The manipulative nature of some of these presuppositions is quite clear. Instead of giving any evidence that stiff fines reduce the amount of littering, the writer simply assumes this to be the case.
Activity 37.
In November 2014, there was a by-election in the English constituency of Rochester and Strood, which was won by the nationalist party UKIP (the UK Independence Party). On the day of the poll a member of the Labour Party’s shadow cabinet, Emily Thornberry, tweeted the following image without any caption, except to say it was an image from Rochester. The leader of the Labour Party, Ed Miliband, was furious and sacked her from her post. Can you explain why he did so? And what propositional attitude he thought she might have had towards the proposition ‘[This is] an image from Rochester.’
© @Emily Thornberry/Twitter
http://www.theguardian.com/politics/2014/nov/28/emily-thornberry--van-driver-brother-ben
Much of the media, who tend to be right-wing and hostile to the Labour Party, and even Miliband himself, its leader, seemed to think that her attitude was one of snobbish scorn for people who are so nationalistic they fly two English flags on their house, and are manual workers who use a large van for their work. If you search for ‘Emily Thornberry’ on the web, you can get a flavour of the controversy and opposing views on whether she should have been sacked on the basis of an unclear propositional attitude.
Activity 38
In Shakespeare’s Antony and Cleopatra, Cleopatra applies a snake to her breast in order to commit suicide. She refers to the snake metaphorically as a baby.
Dost thou not see my baby at my breast that sucks the nurse asleep? (Act V Scene 2 308–309)
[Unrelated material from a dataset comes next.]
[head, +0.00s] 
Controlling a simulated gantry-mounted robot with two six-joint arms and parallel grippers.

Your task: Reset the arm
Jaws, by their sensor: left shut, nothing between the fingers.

Explain the conflicting emotions in this metaphor, our normal reactions to the two things being compared.
The peculiar character of the metaphor depends on the clashing emotional associations of the metaphorical referent and the literal meaning: the negative feelings about venomous snakes, in contrast with the responses of attraction and protectiveness towards innocent babies feeding at the breast.
Activity 39
- Consider the following headline. NSA accuses Edward Snowden of spying. How could this be regarded as irony? Was it intended as such? And what would be the purpose of the humour in suggesting it was ironic?
- Look at the following two passages, (1) from a popular science text and (2) from an advertisement. What functions do the metaphors serve in each?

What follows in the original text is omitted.